Howard Dean has a list of how everybody in congress has indicated they’re going to vote on health reform. The number of people who “don’t know” if they support a public option is high enough to swing it either way.
Feinstein is on the list of “don’t know”s, so I used her web form to send her a letter.
Dear Honorable Senator Feinstein,
I would like to encourage you to support a public option for health care reform. Any bill which does not include this option is not real reform. I voted for Obama partly because of his promises on this issue.
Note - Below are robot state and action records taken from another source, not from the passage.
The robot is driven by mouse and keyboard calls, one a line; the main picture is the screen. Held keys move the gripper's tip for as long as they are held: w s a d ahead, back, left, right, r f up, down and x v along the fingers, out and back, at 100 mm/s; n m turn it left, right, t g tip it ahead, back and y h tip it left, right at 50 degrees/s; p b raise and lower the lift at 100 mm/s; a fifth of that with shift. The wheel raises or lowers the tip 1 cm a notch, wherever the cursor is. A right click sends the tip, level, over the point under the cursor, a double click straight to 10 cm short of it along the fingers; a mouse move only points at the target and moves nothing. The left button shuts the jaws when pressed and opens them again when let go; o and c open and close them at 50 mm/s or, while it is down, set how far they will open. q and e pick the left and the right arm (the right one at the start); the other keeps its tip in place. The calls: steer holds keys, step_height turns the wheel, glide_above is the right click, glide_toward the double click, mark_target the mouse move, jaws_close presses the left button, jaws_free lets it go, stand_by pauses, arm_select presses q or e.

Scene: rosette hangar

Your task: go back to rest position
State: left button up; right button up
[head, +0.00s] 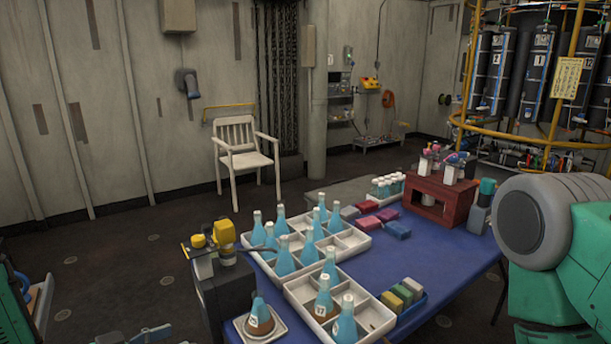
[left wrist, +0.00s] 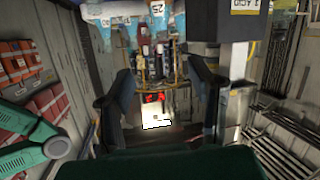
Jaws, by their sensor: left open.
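My left gripper (left wrist: 163,88) shows in the left wrist view with its two dark fingers spread apart and nothing between them. Beyond the fingers are a bright patch on the floor and equipment in the distance. In the head view, green parts of my left arm show only at the lower left edge, and I cannot make out that gripper there. A green and grey link of my right arm fills the right edge of the head view, beside the blue table (head: 440,258). My right gripper is outside both views.
White divided trays (head: 383,322) with several blue bottles (head: 285,257) stand on the table. A dark box (head: 228,290) stands at the left. A white chair (head: 240,150) is behind; open floor lies left.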

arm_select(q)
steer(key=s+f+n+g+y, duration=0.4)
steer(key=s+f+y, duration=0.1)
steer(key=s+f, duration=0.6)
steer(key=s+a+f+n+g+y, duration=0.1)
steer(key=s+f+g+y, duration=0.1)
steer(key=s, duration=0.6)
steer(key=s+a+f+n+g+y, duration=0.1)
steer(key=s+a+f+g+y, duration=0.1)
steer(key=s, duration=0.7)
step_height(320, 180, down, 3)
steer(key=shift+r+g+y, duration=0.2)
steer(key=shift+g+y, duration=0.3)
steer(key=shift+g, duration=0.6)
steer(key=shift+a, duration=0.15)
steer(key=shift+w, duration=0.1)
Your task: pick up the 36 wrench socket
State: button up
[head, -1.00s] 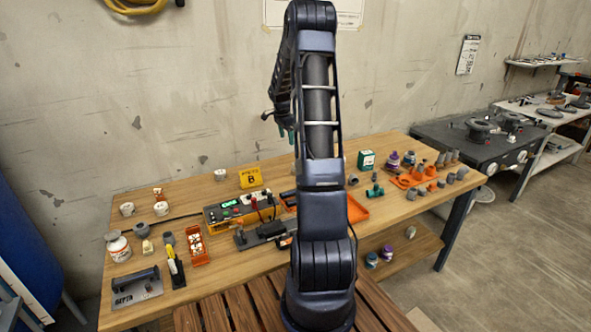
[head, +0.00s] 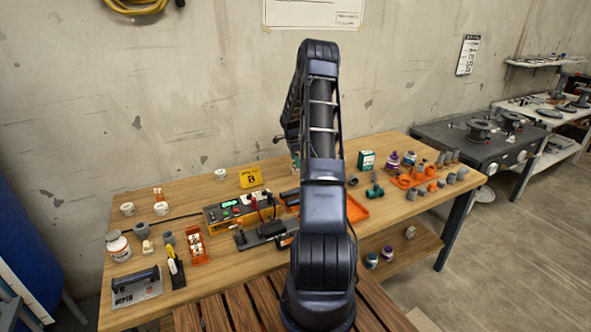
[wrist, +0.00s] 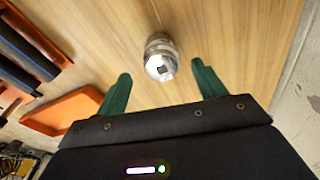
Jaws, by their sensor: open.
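A shiny metal socket (wrist: 160,58) with a dark square hole stands on the wooden table in the wrist view. Its size marking cannot be read. My gripper (wrist: 160,83) is open, with one green finger to the left of the socket and one to the right. The socket is between and slightly beyond the fingertips, apart from both, with nothing held. In the head view my arm hides the socket and most of the gripper.
An orange tray (wrist: 62,112) lies left of my gripper, with dark and blue pipes (wrist: 28,50) beyond it. The wall (wrist: 300,90) is at the right. Bare wooden tabletop (wrist: 105,35) surrounds the socket.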

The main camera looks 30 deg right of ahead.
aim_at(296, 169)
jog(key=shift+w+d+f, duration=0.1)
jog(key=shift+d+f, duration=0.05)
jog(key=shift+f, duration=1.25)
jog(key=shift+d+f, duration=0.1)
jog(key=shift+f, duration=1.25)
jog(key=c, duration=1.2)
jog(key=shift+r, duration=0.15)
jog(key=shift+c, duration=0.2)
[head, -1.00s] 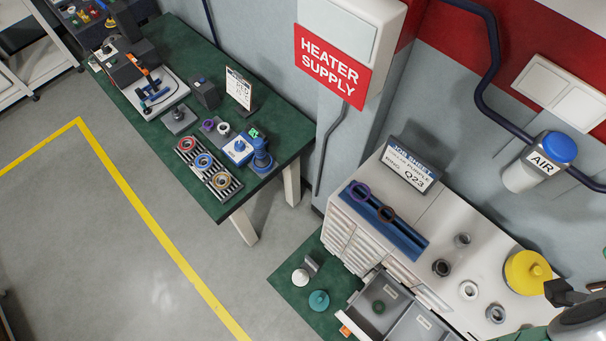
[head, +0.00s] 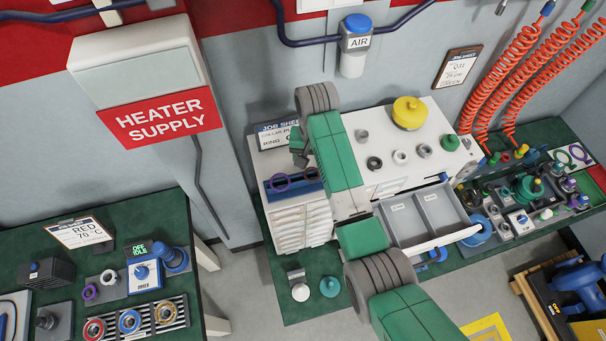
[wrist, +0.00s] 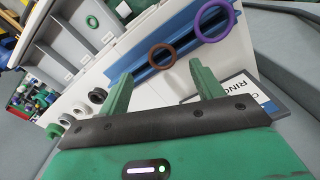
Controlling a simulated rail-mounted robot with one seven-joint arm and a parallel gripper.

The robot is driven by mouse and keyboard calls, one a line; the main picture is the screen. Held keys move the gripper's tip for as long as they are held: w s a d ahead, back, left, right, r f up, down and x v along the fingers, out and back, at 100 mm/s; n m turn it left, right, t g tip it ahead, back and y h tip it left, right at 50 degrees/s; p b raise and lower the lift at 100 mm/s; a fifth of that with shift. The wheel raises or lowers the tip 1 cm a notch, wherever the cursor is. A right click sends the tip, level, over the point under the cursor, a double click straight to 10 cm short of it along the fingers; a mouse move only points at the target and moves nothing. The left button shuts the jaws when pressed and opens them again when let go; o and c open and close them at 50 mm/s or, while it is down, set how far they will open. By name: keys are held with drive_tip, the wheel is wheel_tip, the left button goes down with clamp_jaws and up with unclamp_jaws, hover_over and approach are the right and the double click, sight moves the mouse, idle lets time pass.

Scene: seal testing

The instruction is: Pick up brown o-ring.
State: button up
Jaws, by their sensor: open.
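The brown o-ring (wrist: 162,57) stands upright in a blue slotted rack (wrist: 145,70), to the left of a larger purple ring (wrist: 214,20) in the wrist view. In the head view the brown o-ring (head: 312,174) shows beside my arm, and the blue rack (head: 293,186) lies on top of the white cabinet. My gripper (wrist: 163,84) is open and empty. Its two green fingers are spread, and the brown o-ring appears between and beyond their tips. The exact gap to the ring cannot be told. In the head view my arm hides part of the rack's surroundings.
A job sheet sign (head: 276,134) stands just behind the rack. Several grey and white collars and a yellow domed part (head: 409,113) sit on the cabinet top.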

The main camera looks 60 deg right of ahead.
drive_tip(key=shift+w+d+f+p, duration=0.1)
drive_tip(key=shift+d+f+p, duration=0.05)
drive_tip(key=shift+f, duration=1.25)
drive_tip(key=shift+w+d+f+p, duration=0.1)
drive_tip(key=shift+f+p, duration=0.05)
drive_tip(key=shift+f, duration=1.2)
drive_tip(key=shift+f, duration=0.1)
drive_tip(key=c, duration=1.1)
I vote absentee in California, but I’m studying overseas in England. The NHS is a fantastic system and we would be doing well to recreate it in the states. A public option is a compromise and not the best one. Failure to support even that is not just a political failure, it’s a moral failure. I’m sure that I don’t need to remind you of the alarmingly high number of uninsured children in California. They are counting on you to support a real reform, with at least a public option.
Thank you for your time,
C. Hutchins
It’s probably also worthwhile to write congress people who support it and thank them.
Thanks for the info. I wrote my senators, who were both "i don't know"s. My local congressperson is the first out person to be elected to congress, fyi, and is also super liberal. He would probably support a US version of the NHS. I thanked him as well.